My spec language of choice was TLA+. Not only is it extremely good at modeling concurrency, but it has a DSL, PlusCal, that is almost perfect for representing sequential processes. I wrote a spec and then used the TLC model-checker to evaluate all of the reachable states. I’ve talked about TLA+ a bunch before, but if this is the first you’re hearing about it, I have a gentler intro here. Writing the Spec

with nondeterministically pulls an arbitrary element from SleepingThreads. Since TLC is an exhaustive checker, it will verify all possible selections. So if something calls notify() and there are three sleeping threads, TLC will split into three new timelines, one for each element, and check them all. If in one of those timelines we immediately call notify() again TLC will split that into two more timelines.
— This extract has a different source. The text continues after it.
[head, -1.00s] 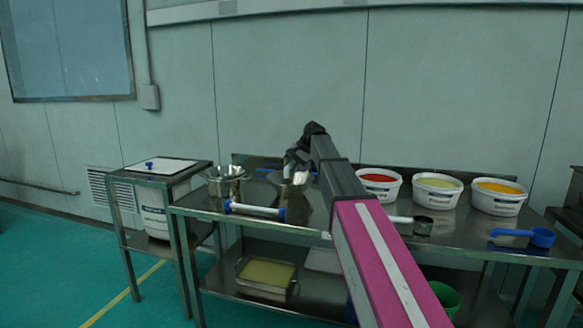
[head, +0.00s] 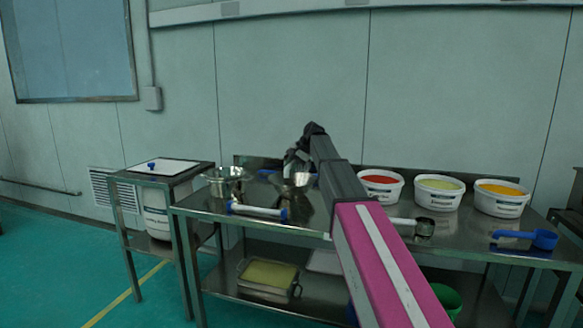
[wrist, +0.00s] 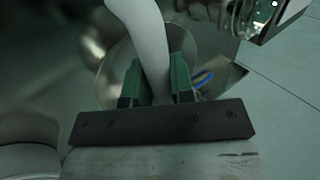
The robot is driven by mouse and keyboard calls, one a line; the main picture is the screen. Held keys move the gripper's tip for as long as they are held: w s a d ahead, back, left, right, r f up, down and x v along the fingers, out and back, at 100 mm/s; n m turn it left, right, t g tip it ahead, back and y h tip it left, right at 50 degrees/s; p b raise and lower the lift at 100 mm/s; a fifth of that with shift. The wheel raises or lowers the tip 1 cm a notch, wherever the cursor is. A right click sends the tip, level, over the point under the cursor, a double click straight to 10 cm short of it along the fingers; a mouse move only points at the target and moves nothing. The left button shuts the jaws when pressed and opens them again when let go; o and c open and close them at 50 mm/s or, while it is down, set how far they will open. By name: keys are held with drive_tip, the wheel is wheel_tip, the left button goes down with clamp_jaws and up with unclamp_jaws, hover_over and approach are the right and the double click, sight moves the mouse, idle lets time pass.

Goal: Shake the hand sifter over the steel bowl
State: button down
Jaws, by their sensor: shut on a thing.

get and put are pretty straightforward translations of the Java code. Each has a single label, which represents the unit of atomicity. Since each process has only one label, TLC will evaluate the entire body before switching to another process. As with with, the choice of next process to run is nondeterministic, so after evaluating one process it will create another timeline for each other awake process. This is all on top of the with forks, so the state space balloons extremely quickly. Running the Model

Cargill hardcoded the buffer length to 4, but I decided to generalize it. Before getting to more complex properties, I had TLC check for deadlocks, undefined operations, and type errors. I first ran TLC with BuffLen <- 2, Threads <- 1..2. That passed. I also ran a model with four threads and eight threads. 4 threads passed, too. But when we had 8 threads, we get a deadlock:

Once he knew what the bug was, it still took Wells several hours to write a unit test that caught it. Even then, the test was incredibly fine-tuned and had to be run 250 times in a row to usually catch the bug. If he modified the function and the unit test starts passing, there’s no way to know whether he actually fixed the bug or just moved it outside of the test’s calibration.
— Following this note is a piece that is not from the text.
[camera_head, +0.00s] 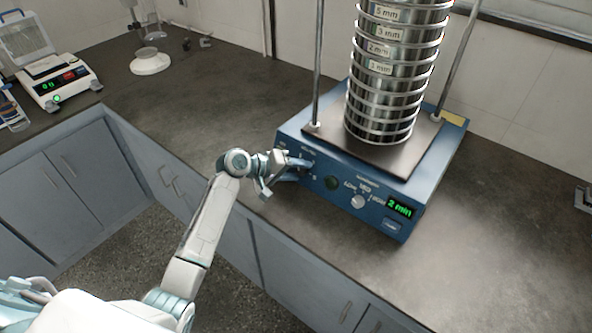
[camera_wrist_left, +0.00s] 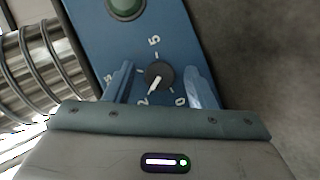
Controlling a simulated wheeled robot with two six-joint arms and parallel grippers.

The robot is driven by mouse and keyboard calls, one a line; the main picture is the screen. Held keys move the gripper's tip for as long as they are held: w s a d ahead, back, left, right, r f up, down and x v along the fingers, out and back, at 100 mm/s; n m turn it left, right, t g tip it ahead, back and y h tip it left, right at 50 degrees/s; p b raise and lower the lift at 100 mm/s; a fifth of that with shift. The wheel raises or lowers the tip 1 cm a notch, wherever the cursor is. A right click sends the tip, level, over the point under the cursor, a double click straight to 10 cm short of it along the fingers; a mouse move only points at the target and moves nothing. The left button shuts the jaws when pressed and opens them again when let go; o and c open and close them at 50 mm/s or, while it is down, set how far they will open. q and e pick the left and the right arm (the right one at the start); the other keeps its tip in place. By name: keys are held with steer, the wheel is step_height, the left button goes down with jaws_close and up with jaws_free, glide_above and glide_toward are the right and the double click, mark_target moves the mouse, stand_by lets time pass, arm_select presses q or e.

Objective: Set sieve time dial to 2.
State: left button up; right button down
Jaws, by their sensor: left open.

Case in point: Wells identified the bug happens because “take threads are not specifically limited to put threads as they should be.” Changing the getters to only wake up putters makes all of his tests pass, but the code is still broken (put threads can wake other put threads). It just requires a slightly different configuration and several more steps, so his tests don’t find it.

The difference between writing TLA+ and just writing unit tests isn’t half an hour versus sixteen hours, it’s half an hour versus “Two weeks to realize there’s a bug, a week to find the bug, three days to understand the bug, sixteen hours to write the test, twenty minutes to run the test, and you don’t know if your fix really works.” Caveats

• “You might make a mistake translating the spec to code.” This one is really interesting. I’ll admit I have made mistakes translating specs before, leading to bugs in the implemented system. You still need to rigorously test and review the code you write; specs can’t really help you here. At the same time, you have that problem with any code you write. If you write it without a spec, though, you don’t know whether the code is buggy because the implementation is wrong or because the fundamental design is wrong.

Additionally, TLA+ specs can take a long time to run. For a small model like this one it isn’t too bad, but you tried, say, BuffLen <- 10 and Threads <- 21, it will take a very long time to finish. There’s some symmetry tricks you can exploit to reduce the state space, and you can parallelize checking safety invariants, but you’re still not going to be able to run this as part of your CI.

Finally, the comparison here isn’t completely accurate, because I got lucky with the bug. Since I first wrote and verified the locking code, I didn’t need to write the rest of the logic. If the bug was something about the data in the buffer itself I would have had to flesh that stuff out. By contrast, the Agilists were also trying to test that the buffer data was also valid. Extending the spec would take a little more time, making the relative effort ratio a little less extreme. 3

Ultimately, though, I’m fine with these limitations. I’m not suggesting formal methods replaces heavy refactoring, pairing, testing, etc, but that it augments it. Specifications give us a means of thinking quickly and deeply about complex systems and finding flaws in our designs. It helps us build higher-quality systems faster and cheaper. If that isn’t Agile I don’t know what is.